If Latin American growth continues to rely on a narrow list of capital-intensive (as opposed to labour-intensive) industries, unemployment will rise as weak sectors stop growing or collapse. That could turn voters and industrial leaders towards protectionism and away from globalization. Measures such as export taxes on successful sectors, already enacted by Kirschner in Argentina, could be joined by subsidies for weak industries, an historical favourite in Mexico and Brazil, and stiffer non-tariff barriers, as seen today in countries like El Salvador. A democratic Latin America will have to respond to the pressures of voters and business.

Today’s winning industries in Latin America, such as mining (which attracted an impressive 23% of global exploration investment in 2006), metals, energy and agrifood, together provide little impetus to government to keep trade open. Customers of mining, metals and energy are not going to throw up tariff barriers any time soon in a world of short supply and heavy demand. Brazilian and Argentine agrifood sectors, which led the charge in the past to open European, American and Japanese markets through the Doha round, have largely given up on trade negotiations and may not even need them with burgeoning demand coming from China and Southern Asia. Those in support of free trade in Latin America are losing political voice.

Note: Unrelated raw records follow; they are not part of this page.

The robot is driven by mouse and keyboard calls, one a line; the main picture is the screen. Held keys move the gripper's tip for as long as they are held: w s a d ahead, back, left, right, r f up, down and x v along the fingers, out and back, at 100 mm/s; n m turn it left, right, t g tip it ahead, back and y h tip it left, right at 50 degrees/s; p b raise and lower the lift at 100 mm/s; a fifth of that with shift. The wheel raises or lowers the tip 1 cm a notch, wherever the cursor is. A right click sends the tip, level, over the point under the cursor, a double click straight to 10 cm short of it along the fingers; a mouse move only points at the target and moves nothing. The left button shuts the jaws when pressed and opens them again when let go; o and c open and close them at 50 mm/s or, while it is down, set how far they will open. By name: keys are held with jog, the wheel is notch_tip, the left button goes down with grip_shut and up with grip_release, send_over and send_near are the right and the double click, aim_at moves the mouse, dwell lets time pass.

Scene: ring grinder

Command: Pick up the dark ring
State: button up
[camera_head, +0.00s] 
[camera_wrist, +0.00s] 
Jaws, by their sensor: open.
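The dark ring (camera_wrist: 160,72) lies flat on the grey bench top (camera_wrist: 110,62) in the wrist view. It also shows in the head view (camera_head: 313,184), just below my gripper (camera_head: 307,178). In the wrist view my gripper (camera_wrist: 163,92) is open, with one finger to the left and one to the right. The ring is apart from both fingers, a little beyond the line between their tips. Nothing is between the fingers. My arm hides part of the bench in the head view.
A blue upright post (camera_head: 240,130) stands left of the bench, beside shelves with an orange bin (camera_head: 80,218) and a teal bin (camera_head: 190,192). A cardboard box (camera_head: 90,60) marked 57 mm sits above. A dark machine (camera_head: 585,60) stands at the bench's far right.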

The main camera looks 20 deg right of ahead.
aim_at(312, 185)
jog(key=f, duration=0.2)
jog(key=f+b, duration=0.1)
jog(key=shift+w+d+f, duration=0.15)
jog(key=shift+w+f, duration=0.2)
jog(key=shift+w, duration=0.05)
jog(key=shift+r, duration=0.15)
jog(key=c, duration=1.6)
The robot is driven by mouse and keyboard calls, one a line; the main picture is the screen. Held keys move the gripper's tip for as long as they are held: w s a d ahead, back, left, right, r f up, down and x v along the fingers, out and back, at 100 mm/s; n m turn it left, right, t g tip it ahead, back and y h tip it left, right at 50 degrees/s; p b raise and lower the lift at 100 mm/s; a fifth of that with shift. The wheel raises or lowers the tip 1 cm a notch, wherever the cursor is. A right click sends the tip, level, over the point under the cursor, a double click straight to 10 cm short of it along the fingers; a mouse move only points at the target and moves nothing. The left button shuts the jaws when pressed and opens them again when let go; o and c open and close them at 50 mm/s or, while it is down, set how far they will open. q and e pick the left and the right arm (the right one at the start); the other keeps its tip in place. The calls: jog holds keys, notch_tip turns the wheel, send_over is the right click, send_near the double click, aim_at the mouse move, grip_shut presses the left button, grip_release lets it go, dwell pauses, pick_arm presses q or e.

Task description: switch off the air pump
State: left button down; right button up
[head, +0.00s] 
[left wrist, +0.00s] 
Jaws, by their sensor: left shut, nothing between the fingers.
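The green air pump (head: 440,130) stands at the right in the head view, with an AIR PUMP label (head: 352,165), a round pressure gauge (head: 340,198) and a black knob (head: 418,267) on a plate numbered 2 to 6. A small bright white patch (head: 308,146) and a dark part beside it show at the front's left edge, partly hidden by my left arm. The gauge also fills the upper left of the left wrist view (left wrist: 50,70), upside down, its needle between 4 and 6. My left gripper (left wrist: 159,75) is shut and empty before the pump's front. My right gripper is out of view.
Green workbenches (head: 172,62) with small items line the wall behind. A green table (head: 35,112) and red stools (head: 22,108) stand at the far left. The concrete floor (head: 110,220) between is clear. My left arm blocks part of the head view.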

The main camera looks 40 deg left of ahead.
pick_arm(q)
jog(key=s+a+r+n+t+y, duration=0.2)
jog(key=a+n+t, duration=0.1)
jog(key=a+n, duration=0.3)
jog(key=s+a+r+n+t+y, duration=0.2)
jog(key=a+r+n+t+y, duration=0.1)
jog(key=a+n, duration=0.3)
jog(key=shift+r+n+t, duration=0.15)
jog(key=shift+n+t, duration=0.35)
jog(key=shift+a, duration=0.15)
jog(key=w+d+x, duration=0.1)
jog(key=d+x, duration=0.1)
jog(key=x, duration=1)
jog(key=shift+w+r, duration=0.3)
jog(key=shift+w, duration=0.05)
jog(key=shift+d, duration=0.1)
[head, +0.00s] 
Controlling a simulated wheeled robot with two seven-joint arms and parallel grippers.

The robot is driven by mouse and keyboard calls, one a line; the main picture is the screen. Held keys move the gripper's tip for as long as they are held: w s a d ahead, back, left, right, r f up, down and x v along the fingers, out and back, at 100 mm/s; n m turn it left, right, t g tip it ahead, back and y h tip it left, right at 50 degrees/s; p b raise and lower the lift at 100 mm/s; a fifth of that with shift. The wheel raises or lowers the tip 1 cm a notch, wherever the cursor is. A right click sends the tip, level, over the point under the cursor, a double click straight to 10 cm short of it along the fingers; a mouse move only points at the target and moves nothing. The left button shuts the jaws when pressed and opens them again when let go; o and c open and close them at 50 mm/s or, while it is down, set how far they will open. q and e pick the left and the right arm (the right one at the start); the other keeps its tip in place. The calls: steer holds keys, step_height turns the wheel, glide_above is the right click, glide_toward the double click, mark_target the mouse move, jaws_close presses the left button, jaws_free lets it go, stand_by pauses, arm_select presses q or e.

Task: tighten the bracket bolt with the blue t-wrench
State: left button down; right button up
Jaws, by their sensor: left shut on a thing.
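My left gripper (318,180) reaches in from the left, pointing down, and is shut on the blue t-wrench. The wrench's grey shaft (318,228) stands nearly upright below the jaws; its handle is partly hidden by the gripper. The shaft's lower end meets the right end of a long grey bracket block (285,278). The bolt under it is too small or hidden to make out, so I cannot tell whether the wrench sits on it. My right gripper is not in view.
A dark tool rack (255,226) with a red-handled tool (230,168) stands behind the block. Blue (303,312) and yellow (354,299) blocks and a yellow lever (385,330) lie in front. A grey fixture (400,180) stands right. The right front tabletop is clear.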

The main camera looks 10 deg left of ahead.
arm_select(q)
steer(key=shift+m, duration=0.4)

The nail in the coffin for free trade thinking in Latin America could come from a rejection by Washington politicians of proposed trade agreements with Peru, Colombia and Panama. The 2006 defeat of a trade bill with Vietnam was the first time ever that the US Congress spurned a free trade proposal. If Latin America is similarly rebuffed, then the few remaining free traders in the region will lose their nerve and the pendulum could finally swing in favour of protectionists. That makes the Washington votes so crucial because a return to protectionism in Latin America will exacerbate the region’s reliance on a few commodity-driven industries, an unwelcome evolution that will bring volatility back to Latin America just when it was shrugging off a sordid past and boasting of a new era.